А Симонов, когда дело дошло до его ответного слова, встал и сказал, что он, конечно, очень признателен всем выступавшим за произнесённые ими добрые слова, но сам отлично знает, что поступал в жизни не всегда безупречно. Есть поступки, о которых он глубоко сожалеет. Разумеется, и в будущем он, как всякий человек, не застрахован от ошибок. Но чего — он обещает — не будет никогда, это чтобы он пошёл против своих собственных убеждений.

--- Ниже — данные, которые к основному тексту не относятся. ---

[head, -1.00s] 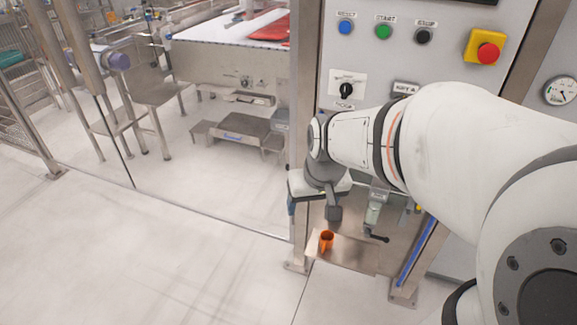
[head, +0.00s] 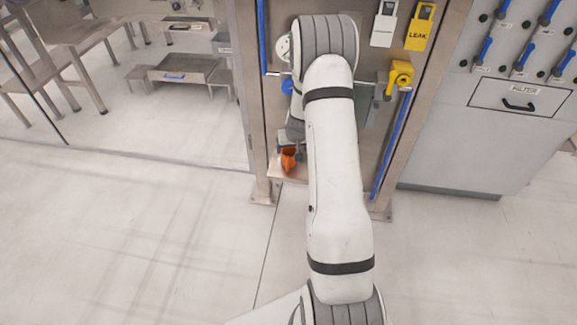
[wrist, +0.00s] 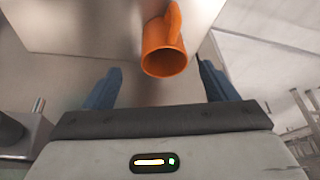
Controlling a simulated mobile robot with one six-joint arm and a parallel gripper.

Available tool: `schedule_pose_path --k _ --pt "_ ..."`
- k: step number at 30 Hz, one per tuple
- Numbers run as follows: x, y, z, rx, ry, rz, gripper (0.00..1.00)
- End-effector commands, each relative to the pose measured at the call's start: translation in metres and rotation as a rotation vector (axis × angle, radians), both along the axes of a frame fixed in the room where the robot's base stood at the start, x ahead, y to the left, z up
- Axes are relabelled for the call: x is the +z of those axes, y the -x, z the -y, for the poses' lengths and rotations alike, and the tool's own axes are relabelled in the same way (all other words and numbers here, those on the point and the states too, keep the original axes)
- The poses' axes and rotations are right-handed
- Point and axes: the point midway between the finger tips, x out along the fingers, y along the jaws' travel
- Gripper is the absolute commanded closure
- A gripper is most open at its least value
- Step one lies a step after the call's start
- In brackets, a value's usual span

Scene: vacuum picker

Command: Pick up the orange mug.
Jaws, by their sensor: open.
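My gripper is open, with one blue finger to each side of the mug's near end and a gap on both sides. Nothing is between the fingers but the mug's near rim or the space just before it.
The machine's upright posts (head: 248,100) flank the shelf. A yellow valve handle (head: 400,76) and blue pipe (head: 392,145) are to the right. A grey cabinet (head: 490,160) stands further right. The floor in front is clear.

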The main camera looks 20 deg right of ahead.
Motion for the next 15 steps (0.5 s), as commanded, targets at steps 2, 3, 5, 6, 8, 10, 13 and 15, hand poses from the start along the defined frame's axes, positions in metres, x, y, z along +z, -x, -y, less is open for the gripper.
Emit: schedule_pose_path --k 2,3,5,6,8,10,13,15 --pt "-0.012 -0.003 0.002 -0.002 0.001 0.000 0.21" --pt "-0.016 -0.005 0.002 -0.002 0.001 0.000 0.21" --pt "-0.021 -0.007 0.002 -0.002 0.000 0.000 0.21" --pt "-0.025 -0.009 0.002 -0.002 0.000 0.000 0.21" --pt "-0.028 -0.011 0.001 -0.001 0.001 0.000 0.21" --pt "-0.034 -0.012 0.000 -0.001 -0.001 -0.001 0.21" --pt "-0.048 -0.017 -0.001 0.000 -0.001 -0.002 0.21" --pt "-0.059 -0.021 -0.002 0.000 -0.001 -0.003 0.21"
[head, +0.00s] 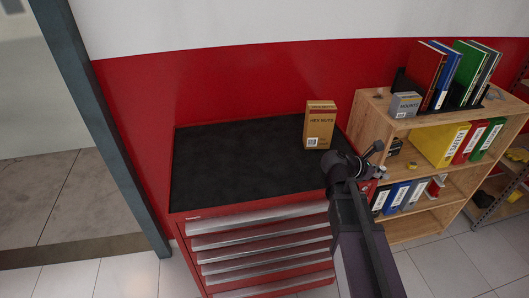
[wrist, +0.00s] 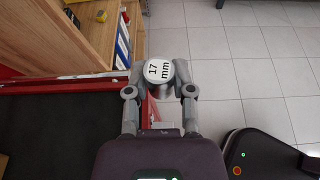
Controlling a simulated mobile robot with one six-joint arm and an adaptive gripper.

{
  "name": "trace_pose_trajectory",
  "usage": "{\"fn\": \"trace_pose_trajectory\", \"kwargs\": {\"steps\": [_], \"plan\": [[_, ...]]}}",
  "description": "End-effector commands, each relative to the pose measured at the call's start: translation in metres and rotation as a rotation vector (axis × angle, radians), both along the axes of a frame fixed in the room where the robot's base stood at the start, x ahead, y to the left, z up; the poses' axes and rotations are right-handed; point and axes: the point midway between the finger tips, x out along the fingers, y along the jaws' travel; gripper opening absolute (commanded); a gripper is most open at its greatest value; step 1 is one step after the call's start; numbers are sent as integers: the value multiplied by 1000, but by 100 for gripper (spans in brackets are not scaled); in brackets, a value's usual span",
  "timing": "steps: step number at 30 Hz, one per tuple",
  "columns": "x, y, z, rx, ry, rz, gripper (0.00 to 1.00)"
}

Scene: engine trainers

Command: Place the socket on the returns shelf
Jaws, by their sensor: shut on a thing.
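The socket (wrist: 158,70) shows in the wrist view as a round white-topped piece marked "17 mm". My gripper (wrist: 160,82) is shut on it, with one finger on each side. In the head view my gripper (head: 379,160) is held up between the red tool cabinet and the wooden shelf unit (head: 430,121). The socket is small there and hard to make out. The wooden shelf unit stands to the right of my gripper, with its levels open to the front. No label shows which shelf is the returns shelf.
The red cabinet (head: 262,230) has a black top with a "HEX NUTS" box (head: 320,125) on it. Binders, books and a small grey box (head: 405,104) fill parts of the wooden unit. A grey rack (head: 500,196) stands at the far right. Tiled floor is clear in front.

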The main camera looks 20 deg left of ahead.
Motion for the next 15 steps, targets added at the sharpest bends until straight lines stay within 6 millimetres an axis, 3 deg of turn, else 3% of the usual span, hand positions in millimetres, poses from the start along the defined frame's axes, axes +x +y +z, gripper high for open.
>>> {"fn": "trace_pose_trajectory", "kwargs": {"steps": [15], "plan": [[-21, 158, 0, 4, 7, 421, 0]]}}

Я, разумеется, не помню сейчас слов, сказанных тогда Симоновым, текстуально, но смысл их забыть невозможно. И надо было видеть и слышать, какой овацией встретил их зал! Психологически такая реакция, мне кажется, объяснима: присутствуя на юбилейных собраниях и слушая то, что на них обычно говорится, мы где-то в глубине подсознания все время вносим поправку на «юбилейность» происходящего — чувствуем, что в действительности не такая уж сплошь розовая биография героя торжества. А тут откровенные, выстраданные слова Симонова сразу поставили вещи на свои места, не оставили возможностей для последующих «послеюбилейных» коррективов.

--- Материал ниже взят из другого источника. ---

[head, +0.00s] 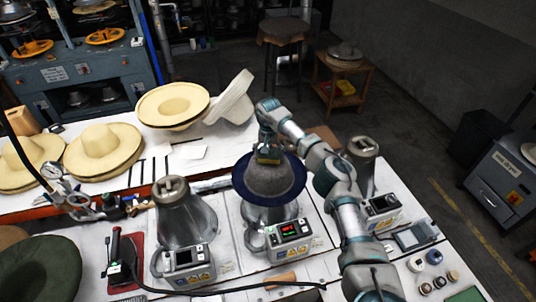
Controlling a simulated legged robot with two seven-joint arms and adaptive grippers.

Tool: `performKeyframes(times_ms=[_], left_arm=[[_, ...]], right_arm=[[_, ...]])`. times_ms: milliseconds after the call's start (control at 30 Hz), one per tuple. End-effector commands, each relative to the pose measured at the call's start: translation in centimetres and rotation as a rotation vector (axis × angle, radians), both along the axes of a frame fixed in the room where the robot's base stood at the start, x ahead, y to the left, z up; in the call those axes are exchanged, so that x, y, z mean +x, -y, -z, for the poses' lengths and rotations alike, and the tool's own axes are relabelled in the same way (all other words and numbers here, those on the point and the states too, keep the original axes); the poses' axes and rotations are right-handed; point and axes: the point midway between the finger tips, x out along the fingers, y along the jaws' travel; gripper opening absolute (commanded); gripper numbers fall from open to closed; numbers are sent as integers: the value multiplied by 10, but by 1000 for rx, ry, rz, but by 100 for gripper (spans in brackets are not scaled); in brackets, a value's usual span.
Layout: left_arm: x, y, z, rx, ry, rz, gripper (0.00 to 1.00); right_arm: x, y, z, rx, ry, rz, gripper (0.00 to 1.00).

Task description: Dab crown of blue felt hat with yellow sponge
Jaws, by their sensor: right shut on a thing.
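The blue felt hat (268,183) has a grey-blue crown and a darker blue brim. It sits on a metal press form in the middle of the front table. My right gripper (267,148) points down over the top of the crown and is shut on the yellow sponge (267,158), of which only a small part shows. The sponge is at the crown's top, but I cannot tell if it touches. The gripper hides the back of the crown. My left gripper is not in view.
Bare metal forms stand left (185,220) and right (362,160) of the hat, with control boxes in front. A red-based iron (124,258) and a wooden-handled tool (280,281) lie in front. Cream hats (103,148) fill the left back. A black cable crosses the front.

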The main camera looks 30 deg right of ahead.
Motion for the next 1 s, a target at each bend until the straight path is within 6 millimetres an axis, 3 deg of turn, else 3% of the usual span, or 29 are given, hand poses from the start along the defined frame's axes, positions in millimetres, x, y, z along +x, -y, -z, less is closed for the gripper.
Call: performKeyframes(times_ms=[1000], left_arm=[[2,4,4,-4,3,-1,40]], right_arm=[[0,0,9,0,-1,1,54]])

Пришлось мне впоследствии слышать — правда, от одного только человека — и такое мнение, что ответное слово Симонова на этом вечере шло «не от души, а от ума». Понимал, мол, он сам, что есть в его биографии не лучшие страницы, которые участники вечера так или иначе хорошо помнят, независимо от всех юбилейных славословий; вот и решил он, умница, сам пойти «навстречу опасности», чтобы таким ходом лучше нейтрализовать её.
Не могу с такой позицией согласиться. Во-первых — и это, наверное, главное — слова Симонова на том вечере прозвучали предельно искренне. Думаю, что, давно зная его, малейшую фальшь, будь она в этих словах, я бы обязательно уловил. Во-вторых, если уж говорить об уме, то не так-то это плохо, когда ум — особенно ум незаурядный — направлен у человека на бескомпромиссную объективную оценку своих суждений и поступков. Такая направленность ума не может не отложиться и на душе. И, наконец, в-третьих — прожив после того вечера ещё без малого полтора десятка лет, Симонов ни разу не дал повода усомниться в том, что сказанные им слова — не только слова. Как говорится, практика — критерий истины.